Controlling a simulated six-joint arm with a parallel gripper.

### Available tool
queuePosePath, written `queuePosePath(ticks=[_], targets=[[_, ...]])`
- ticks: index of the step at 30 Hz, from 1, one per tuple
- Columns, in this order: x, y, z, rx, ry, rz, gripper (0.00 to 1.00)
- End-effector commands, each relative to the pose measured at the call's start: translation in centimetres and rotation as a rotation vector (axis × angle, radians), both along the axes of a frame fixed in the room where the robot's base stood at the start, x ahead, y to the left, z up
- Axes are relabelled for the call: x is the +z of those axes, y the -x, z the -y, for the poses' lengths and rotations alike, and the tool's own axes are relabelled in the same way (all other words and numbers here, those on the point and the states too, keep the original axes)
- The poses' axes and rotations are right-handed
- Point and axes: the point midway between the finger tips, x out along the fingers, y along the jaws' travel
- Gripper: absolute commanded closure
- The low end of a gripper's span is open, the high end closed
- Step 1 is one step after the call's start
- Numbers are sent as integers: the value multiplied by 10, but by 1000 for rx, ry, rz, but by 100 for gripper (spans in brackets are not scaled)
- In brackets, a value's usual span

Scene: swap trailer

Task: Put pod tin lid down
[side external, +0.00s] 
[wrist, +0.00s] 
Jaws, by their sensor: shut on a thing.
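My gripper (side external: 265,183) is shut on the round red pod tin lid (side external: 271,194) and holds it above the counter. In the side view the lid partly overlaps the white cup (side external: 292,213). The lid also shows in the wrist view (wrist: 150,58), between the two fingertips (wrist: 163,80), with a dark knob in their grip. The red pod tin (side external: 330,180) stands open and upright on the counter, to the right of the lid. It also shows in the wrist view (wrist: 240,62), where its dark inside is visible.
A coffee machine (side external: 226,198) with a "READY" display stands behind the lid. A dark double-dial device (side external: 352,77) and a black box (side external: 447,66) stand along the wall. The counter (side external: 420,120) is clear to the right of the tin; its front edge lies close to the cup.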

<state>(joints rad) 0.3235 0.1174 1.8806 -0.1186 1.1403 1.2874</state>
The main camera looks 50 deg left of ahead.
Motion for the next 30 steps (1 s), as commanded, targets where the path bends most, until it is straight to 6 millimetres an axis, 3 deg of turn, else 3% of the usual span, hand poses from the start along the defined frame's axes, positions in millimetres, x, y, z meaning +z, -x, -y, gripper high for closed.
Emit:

□ □ □ □ □ □ □

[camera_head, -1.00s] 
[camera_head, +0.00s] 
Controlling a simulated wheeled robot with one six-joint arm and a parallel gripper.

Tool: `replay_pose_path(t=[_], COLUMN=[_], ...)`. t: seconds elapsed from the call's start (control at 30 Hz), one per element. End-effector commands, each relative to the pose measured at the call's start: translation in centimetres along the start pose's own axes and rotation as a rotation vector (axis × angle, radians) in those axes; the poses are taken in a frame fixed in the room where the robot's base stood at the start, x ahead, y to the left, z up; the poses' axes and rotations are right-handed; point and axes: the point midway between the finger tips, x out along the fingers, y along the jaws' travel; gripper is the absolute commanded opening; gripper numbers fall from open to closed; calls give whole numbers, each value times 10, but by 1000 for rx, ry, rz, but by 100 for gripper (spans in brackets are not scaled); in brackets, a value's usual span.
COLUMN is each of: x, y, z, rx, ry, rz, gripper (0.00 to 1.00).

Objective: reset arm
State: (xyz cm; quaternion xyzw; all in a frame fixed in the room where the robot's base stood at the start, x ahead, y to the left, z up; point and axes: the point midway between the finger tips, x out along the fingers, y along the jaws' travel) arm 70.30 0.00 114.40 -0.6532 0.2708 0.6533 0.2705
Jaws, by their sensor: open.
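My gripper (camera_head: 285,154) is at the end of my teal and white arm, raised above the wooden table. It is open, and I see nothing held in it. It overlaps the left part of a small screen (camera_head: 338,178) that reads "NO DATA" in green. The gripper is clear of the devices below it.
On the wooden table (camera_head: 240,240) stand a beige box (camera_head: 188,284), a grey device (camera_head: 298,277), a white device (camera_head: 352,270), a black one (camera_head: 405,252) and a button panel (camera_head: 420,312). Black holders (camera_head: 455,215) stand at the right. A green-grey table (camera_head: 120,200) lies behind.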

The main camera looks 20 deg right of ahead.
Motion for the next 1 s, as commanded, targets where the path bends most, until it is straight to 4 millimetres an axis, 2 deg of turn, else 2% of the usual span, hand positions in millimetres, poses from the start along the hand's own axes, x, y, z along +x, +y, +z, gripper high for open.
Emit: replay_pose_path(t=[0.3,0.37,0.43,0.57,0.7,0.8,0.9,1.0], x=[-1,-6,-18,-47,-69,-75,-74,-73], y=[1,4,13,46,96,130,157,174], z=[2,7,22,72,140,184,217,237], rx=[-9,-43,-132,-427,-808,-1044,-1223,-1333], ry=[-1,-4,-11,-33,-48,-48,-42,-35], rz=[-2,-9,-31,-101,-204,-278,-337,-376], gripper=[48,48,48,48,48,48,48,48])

□ □ □ □ □ □ □

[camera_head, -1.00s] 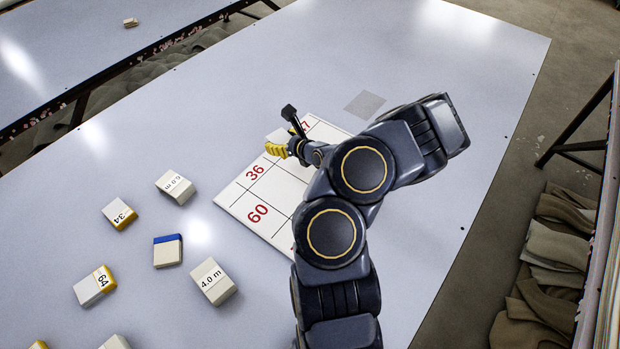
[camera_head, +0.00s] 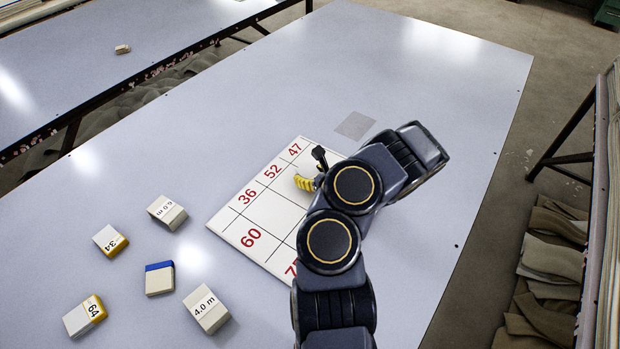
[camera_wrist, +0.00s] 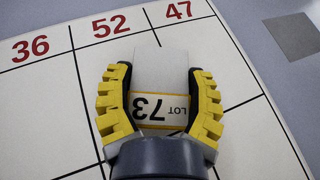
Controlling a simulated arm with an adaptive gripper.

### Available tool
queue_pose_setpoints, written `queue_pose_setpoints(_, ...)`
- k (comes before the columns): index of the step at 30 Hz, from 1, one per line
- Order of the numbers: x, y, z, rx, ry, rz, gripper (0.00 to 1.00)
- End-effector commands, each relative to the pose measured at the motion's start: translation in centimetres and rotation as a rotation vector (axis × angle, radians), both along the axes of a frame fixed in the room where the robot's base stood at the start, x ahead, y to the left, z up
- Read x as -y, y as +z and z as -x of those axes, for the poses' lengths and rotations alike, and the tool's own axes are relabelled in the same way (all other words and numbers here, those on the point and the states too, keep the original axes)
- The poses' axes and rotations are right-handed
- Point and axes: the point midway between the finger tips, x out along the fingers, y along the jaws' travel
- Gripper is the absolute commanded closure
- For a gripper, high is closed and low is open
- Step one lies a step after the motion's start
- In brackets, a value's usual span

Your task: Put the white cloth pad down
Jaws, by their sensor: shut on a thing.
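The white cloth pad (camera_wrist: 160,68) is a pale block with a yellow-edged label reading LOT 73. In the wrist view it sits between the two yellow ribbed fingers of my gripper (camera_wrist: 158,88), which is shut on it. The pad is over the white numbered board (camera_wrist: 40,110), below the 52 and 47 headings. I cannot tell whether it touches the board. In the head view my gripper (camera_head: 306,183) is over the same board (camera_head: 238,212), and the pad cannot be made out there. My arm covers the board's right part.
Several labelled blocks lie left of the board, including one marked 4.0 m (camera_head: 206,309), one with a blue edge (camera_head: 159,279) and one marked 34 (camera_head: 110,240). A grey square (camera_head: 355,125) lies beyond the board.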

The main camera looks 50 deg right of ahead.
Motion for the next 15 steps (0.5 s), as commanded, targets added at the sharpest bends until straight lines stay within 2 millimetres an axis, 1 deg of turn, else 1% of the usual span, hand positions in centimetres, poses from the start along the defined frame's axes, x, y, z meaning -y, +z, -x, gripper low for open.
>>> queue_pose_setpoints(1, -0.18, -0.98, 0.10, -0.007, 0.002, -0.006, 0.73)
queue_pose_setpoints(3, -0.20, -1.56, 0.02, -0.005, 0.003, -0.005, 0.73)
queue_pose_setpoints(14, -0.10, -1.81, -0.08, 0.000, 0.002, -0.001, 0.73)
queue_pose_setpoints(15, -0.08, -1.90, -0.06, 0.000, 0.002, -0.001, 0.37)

□ □ □ □ □ □ □

-- What the task requires --
Extract the lines from the line with "Controlling a simulated six-joint" through the line with "- Columns, in". Keep both of those lines, copy everything exactly, and add nothing.

-- Result --
Controlling a simulated six-joint arm with a parallel gripper.

### Available tool
queuePosePath, written `queuePosePath(ticks=[_], targets=[[_, ...]])`
- ticks: index of the step at 30 Hz, from 1, one per tuple
- Columns, in this order: x, y, z, rx, ry, rz, gripper (0.00 to 1.00)

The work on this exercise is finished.